# start of PROVIDED DATA

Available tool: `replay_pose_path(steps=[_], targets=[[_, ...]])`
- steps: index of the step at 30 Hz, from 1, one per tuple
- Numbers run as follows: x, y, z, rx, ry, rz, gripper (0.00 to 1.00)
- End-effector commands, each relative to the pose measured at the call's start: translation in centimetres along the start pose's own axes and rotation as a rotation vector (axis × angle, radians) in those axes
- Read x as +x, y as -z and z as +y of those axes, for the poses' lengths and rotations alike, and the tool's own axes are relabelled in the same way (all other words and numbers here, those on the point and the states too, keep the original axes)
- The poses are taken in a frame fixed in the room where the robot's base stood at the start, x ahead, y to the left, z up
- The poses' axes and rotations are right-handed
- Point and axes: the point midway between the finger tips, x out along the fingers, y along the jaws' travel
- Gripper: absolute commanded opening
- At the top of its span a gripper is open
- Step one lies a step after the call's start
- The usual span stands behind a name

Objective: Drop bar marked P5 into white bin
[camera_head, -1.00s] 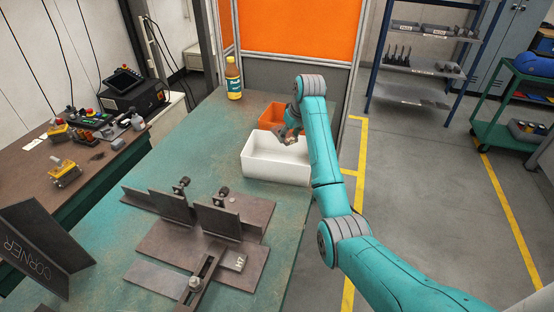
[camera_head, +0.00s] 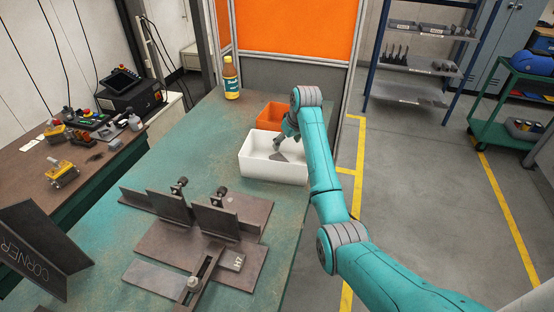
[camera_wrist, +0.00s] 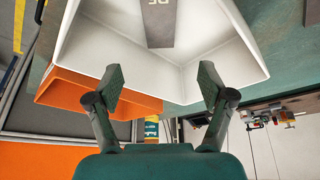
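The white bin (camera_head: 270,171) stands on the green table, and its inside fills the upper part of the wrist view (camera_wrist: 88,48). A flat grey bar (camera_head: 280,157) lies inside the bin. In the wrist view the bar (camera_wrist: 160,24) shows upside-down lettering that looks like P5, and its far end is cut off by the frame. My gripper (camera_head: 281,141) is over the bin. In the wrist view my gripper (camera_wrist: 162,85) has its two fingers wide apart with nothing between them, and the bar lies beyond the fingertips.
An orange bin (camera_head: 270,116) sits just behind the white bin. A bottle (camera_head: 231,79) stands at the table's back. A steel fixture (camera_head: 180,250) with upright plates and a small marked block (camera_head: 232,261) fills the table's front. A sign (camera_head: 38,250) reads CORNER.

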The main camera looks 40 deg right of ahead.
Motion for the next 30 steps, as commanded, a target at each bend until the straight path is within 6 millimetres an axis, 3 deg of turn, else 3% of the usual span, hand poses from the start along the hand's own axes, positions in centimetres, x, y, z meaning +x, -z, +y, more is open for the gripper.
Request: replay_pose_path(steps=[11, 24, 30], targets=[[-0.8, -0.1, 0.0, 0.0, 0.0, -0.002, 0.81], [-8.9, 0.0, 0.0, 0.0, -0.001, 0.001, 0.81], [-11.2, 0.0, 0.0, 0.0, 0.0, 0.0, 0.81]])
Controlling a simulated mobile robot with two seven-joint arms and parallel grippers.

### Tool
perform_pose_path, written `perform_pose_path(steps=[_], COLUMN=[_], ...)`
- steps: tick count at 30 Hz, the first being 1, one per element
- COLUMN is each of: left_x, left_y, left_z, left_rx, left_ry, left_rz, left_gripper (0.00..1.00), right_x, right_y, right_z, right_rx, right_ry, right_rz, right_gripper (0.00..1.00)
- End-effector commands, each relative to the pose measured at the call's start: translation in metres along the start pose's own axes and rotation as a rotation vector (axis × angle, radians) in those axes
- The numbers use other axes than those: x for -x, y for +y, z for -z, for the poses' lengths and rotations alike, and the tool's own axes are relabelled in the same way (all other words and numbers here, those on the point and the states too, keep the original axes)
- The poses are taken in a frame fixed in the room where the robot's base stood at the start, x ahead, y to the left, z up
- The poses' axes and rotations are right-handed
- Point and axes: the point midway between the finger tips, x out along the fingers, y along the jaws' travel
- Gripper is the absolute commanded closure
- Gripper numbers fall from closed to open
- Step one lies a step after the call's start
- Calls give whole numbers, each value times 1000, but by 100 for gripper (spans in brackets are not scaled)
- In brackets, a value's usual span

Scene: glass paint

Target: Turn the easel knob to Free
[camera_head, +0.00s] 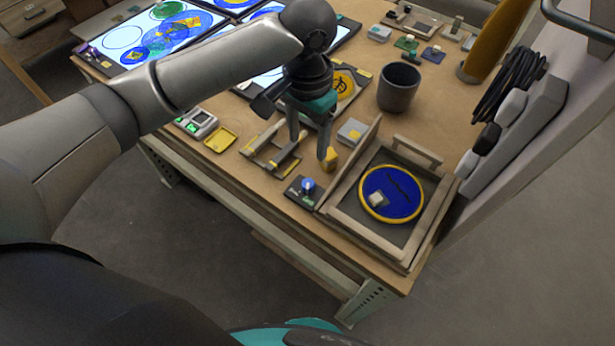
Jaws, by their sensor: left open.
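A small knob with a blue face and a pale pointer (308,186) sits on a dark plate at the near edge of the table, beside the left corner of the wooden easel (338,214). The lettering on the plate is too small to read, so I cannot tell its setting. The easel holds a round blue disc with a yellow rim (407,190). My left gripper (311,146) points down, open and empty, above and behind the knob, apart from it. My right gripper is not in view.
A yellow block (330,160) stands near my left gripper's right finger. A wooden rack (270,150) and a yellow tray (220,139) lie to the left. A dark grey cup (399,86) stands behind. Lit panels with coloured designs cover the far left.

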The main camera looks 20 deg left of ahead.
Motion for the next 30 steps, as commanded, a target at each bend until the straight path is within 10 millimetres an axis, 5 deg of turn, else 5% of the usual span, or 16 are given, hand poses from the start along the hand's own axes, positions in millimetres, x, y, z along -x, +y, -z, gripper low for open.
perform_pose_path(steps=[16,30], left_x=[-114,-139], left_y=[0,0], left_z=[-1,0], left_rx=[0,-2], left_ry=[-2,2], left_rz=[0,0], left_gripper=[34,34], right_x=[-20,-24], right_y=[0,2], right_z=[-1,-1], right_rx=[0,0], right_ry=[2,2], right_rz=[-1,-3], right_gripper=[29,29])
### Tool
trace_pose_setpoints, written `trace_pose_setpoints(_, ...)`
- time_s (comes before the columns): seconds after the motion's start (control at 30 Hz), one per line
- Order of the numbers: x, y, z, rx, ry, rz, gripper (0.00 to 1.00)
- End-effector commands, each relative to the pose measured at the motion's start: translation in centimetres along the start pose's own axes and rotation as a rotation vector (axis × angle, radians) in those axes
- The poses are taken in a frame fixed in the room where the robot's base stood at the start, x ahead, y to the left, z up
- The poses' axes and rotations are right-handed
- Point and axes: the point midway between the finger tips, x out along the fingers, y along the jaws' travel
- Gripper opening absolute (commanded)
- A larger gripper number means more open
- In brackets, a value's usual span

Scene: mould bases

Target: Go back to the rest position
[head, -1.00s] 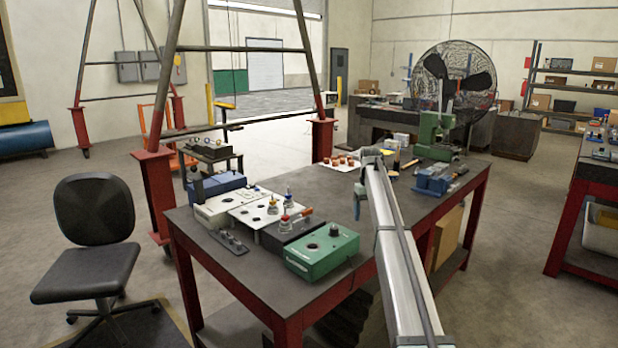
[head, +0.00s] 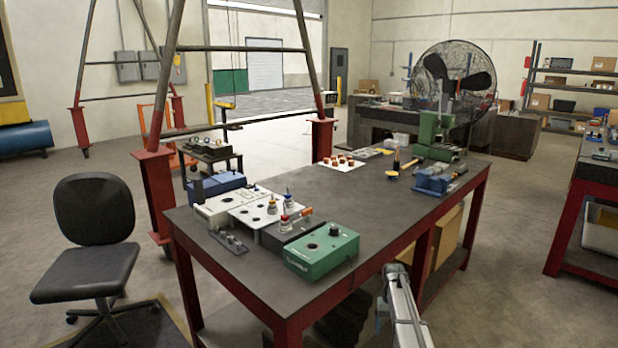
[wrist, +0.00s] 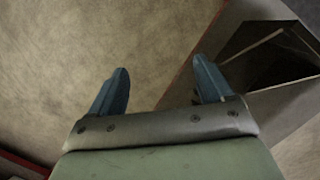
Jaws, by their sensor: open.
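My gripper (wrist: 161,72) is open in the wrist view, its two blue fingers apart with nothing between them. Below them are bare floor and the red edge of a table frame. In the head view my arm is low at the front edge of the workbench (head: 345,215), and the fingers cannot be made out clearly there. The green mould base (head: 322,250), the white plates (head: 243,200) and the dark block (head: 290,232) stand on the left part of the bench, apart from my arm. Small knobbed pieces stand on the plate and block.
A white sheet with several small reddish pieces (head: 343,162) lies at the back of the bench. A blue vise (head: 434,180) and a green machine (head: 433,135) stand at the right. The bench's middle is clear. An office chair (head: 92,240) stands at left.

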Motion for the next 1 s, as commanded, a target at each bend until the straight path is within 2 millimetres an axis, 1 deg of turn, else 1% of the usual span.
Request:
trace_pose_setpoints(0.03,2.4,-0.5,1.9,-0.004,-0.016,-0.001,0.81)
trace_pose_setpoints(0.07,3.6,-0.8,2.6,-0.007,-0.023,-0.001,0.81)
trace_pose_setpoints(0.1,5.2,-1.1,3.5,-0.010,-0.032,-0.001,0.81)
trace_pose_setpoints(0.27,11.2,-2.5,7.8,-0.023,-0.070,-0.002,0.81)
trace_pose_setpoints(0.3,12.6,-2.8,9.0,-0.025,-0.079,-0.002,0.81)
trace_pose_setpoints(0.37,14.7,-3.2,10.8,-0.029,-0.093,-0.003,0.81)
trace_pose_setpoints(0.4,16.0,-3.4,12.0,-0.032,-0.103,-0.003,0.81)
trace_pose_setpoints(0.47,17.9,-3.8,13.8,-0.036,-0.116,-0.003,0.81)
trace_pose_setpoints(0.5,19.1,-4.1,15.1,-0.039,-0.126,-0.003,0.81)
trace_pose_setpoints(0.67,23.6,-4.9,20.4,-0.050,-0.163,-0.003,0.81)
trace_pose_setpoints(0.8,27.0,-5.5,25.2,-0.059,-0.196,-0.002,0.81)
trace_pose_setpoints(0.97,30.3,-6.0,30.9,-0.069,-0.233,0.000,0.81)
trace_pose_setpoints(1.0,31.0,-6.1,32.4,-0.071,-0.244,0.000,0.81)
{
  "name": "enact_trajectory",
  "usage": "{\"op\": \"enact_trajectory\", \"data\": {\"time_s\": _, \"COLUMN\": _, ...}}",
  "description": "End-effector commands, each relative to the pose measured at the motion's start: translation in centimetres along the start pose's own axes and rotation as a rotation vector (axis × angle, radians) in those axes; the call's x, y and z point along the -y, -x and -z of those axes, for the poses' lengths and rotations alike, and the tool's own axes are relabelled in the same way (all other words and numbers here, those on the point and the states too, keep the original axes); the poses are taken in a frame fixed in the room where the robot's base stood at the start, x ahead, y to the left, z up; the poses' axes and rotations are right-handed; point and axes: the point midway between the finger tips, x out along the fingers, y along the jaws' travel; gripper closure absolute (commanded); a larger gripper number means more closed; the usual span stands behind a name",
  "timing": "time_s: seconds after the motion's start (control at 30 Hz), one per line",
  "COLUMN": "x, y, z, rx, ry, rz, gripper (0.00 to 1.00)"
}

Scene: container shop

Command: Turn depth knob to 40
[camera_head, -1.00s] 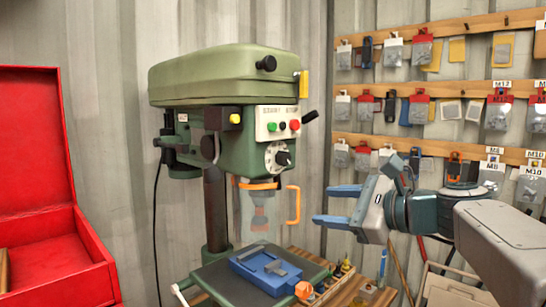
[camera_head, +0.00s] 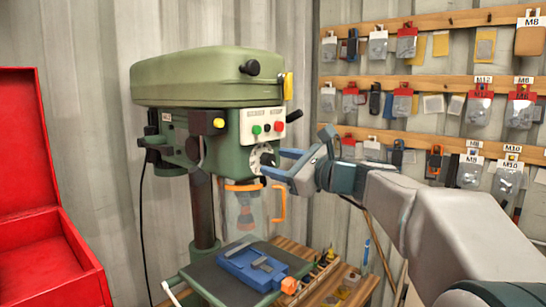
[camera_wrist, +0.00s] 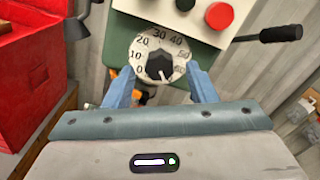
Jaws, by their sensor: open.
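The depth knob is a black knob (camera_wrist: 159,66) on a white round dial (camera_wrist: 147,44) marked 0 to 60. In the wrist view a small white mark shows at the knob's lower edge, near no clear number. In the head view the dial (camera_head: 257,153) sits on the front of the green drill press (camera_head: 200,85), partly hidden by my gripper. My gripper (camera_head: 274,163) is open with its blue fingers reaching toward the dial. In the wrist view my gripper (camera_wrist: 159,70) has one finger either side of the lower dial; I cannot tell whether they touch it.
Green and red buttons (camera_head: 279,126) sit above the dial. A black lever (camera_wrist: 270,35) sticks out to the right. An orange guard handle (camera_head: 281,203) hangs below, over the blue vise (camera_head: 250,262). A red box (camera_head: 35,180) stands left; hardware pegs line the right wall.

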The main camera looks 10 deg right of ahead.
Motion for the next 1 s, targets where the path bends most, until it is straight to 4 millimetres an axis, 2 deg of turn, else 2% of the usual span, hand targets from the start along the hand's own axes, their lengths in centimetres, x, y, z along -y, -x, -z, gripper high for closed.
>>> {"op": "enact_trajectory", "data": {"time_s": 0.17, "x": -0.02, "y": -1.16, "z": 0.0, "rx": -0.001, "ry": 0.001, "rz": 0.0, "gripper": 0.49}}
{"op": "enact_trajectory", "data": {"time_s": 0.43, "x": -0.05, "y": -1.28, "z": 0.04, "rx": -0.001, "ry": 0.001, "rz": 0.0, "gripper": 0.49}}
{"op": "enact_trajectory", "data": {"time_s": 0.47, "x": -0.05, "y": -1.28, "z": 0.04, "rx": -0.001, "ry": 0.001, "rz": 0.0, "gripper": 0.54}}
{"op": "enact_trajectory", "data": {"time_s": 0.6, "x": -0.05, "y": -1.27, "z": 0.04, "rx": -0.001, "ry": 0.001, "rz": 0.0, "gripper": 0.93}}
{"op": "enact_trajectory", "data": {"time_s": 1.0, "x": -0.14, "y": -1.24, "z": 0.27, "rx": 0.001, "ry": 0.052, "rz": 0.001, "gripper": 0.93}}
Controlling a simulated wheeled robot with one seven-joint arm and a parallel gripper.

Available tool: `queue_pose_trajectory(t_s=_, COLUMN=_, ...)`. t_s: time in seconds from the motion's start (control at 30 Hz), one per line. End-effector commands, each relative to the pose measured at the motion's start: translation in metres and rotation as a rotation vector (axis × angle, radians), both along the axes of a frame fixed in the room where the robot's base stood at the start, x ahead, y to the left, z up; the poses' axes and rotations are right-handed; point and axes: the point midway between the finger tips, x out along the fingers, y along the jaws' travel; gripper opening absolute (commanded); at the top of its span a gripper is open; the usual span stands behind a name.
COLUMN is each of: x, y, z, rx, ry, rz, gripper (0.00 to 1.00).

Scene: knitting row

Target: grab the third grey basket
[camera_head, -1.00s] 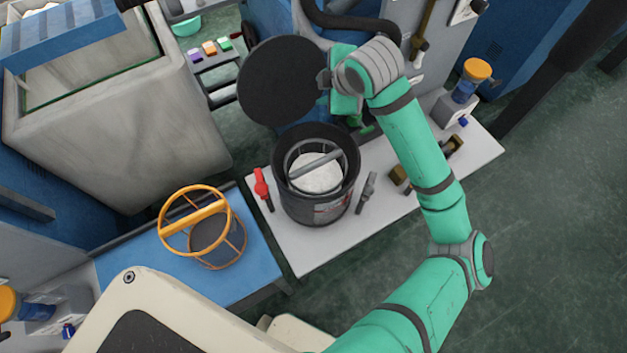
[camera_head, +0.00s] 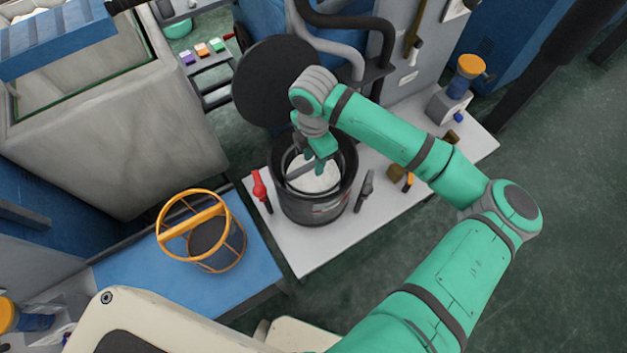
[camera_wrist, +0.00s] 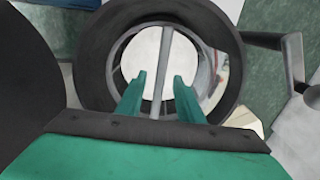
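The grey basket (camera_head: 296,164) sits inside an open black round pot (camera_head: 312,207). In the head view its grey handle bar crosses over white contents (camera_head: 318,177). My gripper (camera_head: 320,163) points down over the pot's mouth, close to the bar. In the wrist view my gripper (camera_wrist: 160,88) is open, with one green finger on each side of the grey handle bar (camera_wrist: 163,65). A gap shows between each finger and the bar. I cannot tell how far the fingertips are above the bar. The basket's lower part is hidden in the pot.
The pot's round black lid (camera_head: 287,82) stands raised behind it. A red clamp (camera_head: 259,188) and a grey clamp (camera_head: 365,190) flank the pot on the white table (camera_head: 306,258). An orange basket (camera_head: 202,232) stands on the blue table (camera_head: 205,288) at left.

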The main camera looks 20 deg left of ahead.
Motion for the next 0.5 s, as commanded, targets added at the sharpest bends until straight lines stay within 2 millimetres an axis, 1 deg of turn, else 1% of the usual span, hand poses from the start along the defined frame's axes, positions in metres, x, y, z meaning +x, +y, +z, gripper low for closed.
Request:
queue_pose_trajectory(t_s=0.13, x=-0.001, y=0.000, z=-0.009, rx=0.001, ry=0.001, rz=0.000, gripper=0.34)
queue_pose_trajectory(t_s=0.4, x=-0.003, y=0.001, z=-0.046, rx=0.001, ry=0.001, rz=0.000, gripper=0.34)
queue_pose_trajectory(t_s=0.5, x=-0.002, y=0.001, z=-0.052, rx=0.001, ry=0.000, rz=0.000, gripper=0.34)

# end of PROVIDED DATA

**DIRECTIONS**: Extract from the material above the stretch running from the line containing "[head, +0.00s]" through the line containing "Motion for the next 1 s, as". Keep the text exact and the pictures out.

**EXERCISE RESULT**:
[head, +0.00s] 
[wrist, +0.00s] 
Jaws, by their sensor: open.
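My gripper (wrist: 161,72) is open in the wrist view, its two blue fingers apart with nothing between them. Below them are bare floor and the red edge of a table frame. In the head view my arm is low at the front edge of the workbench (head: 345,215), and the fingers cannot be made out clearly there. The green mould base (head: 322,250), the white plates (head: 243,200) and the dark block (head: 290,232) stand on the left part of the bench, apart from my arm. Small knobbed pieces stand on the plate and block.
A white sheet with several small reddish pieces (head: 343,162) lies at the back of the bench. A blue vise (head: 434,180) and a green machine (head: 433,135) stand at the right. The bench's middle is clear. An office chair (head: 92,240) stands at left.

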Motion for the next 1 s, as commanded, a target at each bend until the straight path is within 2 millimetres an axis, 1 deg of turn, else 1% of the usual span.

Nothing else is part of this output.